**Aim:**
Please transcribe the listing below in full and word for word, without its pictures.

------------

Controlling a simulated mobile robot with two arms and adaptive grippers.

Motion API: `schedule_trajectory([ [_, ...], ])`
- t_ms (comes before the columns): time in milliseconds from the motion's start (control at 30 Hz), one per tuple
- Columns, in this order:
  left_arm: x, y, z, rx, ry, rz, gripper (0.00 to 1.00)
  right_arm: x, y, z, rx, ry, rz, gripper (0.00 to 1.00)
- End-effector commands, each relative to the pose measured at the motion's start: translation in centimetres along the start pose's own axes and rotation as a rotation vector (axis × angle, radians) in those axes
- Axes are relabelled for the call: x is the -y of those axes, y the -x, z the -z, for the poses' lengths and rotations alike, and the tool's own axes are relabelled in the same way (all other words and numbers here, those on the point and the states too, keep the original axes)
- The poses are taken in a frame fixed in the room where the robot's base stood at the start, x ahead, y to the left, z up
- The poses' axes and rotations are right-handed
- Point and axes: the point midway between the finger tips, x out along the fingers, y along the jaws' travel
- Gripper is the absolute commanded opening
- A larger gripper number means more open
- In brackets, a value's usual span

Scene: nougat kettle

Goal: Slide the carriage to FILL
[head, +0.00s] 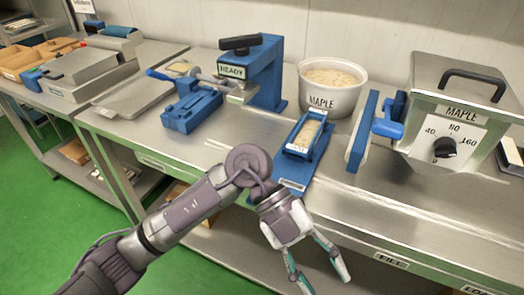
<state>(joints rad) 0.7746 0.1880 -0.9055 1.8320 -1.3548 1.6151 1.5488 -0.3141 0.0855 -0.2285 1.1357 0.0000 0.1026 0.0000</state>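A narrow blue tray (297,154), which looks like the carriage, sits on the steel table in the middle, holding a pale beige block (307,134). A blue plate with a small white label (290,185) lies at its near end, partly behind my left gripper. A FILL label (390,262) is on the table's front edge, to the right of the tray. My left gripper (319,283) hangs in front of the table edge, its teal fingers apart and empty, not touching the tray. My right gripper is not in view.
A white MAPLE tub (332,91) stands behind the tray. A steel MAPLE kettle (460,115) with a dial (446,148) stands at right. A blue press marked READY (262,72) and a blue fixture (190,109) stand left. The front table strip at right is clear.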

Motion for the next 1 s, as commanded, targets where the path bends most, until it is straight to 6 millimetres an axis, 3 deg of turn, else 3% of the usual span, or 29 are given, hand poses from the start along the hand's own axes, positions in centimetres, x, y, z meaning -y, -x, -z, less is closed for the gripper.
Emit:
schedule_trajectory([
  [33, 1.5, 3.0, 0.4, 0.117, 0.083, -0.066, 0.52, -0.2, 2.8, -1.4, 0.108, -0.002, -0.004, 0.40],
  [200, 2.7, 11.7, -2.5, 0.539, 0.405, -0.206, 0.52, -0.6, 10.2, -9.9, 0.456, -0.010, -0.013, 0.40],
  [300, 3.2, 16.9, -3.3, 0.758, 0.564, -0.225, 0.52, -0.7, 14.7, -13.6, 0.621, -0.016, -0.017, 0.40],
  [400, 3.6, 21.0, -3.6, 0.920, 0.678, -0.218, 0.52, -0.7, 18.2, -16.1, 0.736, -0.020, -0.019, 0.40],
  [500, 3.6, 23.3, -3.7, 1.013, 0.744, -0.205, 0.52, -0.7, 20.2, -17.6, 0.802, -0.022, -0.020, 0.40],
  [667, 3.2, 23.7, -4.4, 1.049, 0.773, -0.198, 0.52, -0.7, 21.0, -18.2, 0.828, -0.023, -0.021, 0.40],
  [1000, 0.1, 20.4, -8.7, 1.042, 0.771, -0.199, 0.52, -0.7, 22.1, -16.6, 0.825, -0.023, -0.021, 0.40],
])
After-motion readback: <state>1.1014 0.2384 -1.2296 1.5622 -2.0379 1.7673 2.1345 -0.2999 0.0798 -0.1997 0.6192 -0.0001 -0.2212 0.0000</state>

------------

**Reply to the task:**
Controlling a simulated mobile robot with two arms and adaptive grippers.

Motion API: `schedule_trajectory([ [_, ...], ])`
- t_ms (comes before the columns): time in milliseconds from the motion's start (control at 30 Hz), one per tuple
- Columns, in this order:
  left_arm: x, y, z, rx, ry, rz, gripper (0.00 to 1.00)
  right_arm: x, y, z, rx, ry, rz, gripper (0.00 to 1.00)
- End-effector commands, each relative to the pose measured at the motion's start: translation in centimetres along the start pose's own axes and rotation as a rotation vector (axis × angle, radians) in those axes
- Axes are relabelled for the call: x is the -y of those axes, y the -x, z the -z, for the poses' lengths and rotations alike, and the tool's own axes are relabelled in the same way (all other words and numbers here, those on the point and the states too, keep the original axes)
- The poses are taken in a frame fixed in the room where the robot's base stood at the start, x ahead, y to the left, z up
- The poses' axes and rotations are right-handed
- Point and axes: the point midway between the finger tips, x out along the fingers, y along the jaws' travel
- Gripper is the absolute commanded opening
- A larger gripper number means more open
- In brackets, a value's usual span

Scene: nougat kettle

Goal: Slide the carriage to FILL
[head, +0.00s] 
<state>(joints rad) 0.7746 0.1880 -0.9055 1.8320 -1.3548 1.6151 1.5488 -0.3141 0.0855 -0.2285 1.1357 0.0000 0.1026 0.0000</state>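A narrow blue tray (297,154), which looks like the carriage, sits on the steel table in the middle, holding a pale beige block (307,134). A blue plate with a small white label (290,185) lies at its near end, partly behind my left gripper. A FILL label (390,262) is on the table's front edge, to the right of the tray. My left gripper (319,283) hangs in front of the table edge, its teal fingers apart and empty, not touching the tray. My right gripper is not in view.
A white MAPLE tub (332,91) stands behind the tray. A steel MAPLE kettle (460,115) with a dial (446,148) stands at right. A blue press marked READY (262,72) and a blue fixture (190,109) stand left. The front table strip at right is clear.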

Motion for the next 1 s, as commanded, targets where the path bends most, until it is straight to 6 millimetres an axis, 3 deg of turn, else 3% of the usual span, or 29 are given, hand poses from the start along the hand's own axes, positions in centimetres, x, y, z meaning -y, -x, -z, less is closed for the gripper.
Emit:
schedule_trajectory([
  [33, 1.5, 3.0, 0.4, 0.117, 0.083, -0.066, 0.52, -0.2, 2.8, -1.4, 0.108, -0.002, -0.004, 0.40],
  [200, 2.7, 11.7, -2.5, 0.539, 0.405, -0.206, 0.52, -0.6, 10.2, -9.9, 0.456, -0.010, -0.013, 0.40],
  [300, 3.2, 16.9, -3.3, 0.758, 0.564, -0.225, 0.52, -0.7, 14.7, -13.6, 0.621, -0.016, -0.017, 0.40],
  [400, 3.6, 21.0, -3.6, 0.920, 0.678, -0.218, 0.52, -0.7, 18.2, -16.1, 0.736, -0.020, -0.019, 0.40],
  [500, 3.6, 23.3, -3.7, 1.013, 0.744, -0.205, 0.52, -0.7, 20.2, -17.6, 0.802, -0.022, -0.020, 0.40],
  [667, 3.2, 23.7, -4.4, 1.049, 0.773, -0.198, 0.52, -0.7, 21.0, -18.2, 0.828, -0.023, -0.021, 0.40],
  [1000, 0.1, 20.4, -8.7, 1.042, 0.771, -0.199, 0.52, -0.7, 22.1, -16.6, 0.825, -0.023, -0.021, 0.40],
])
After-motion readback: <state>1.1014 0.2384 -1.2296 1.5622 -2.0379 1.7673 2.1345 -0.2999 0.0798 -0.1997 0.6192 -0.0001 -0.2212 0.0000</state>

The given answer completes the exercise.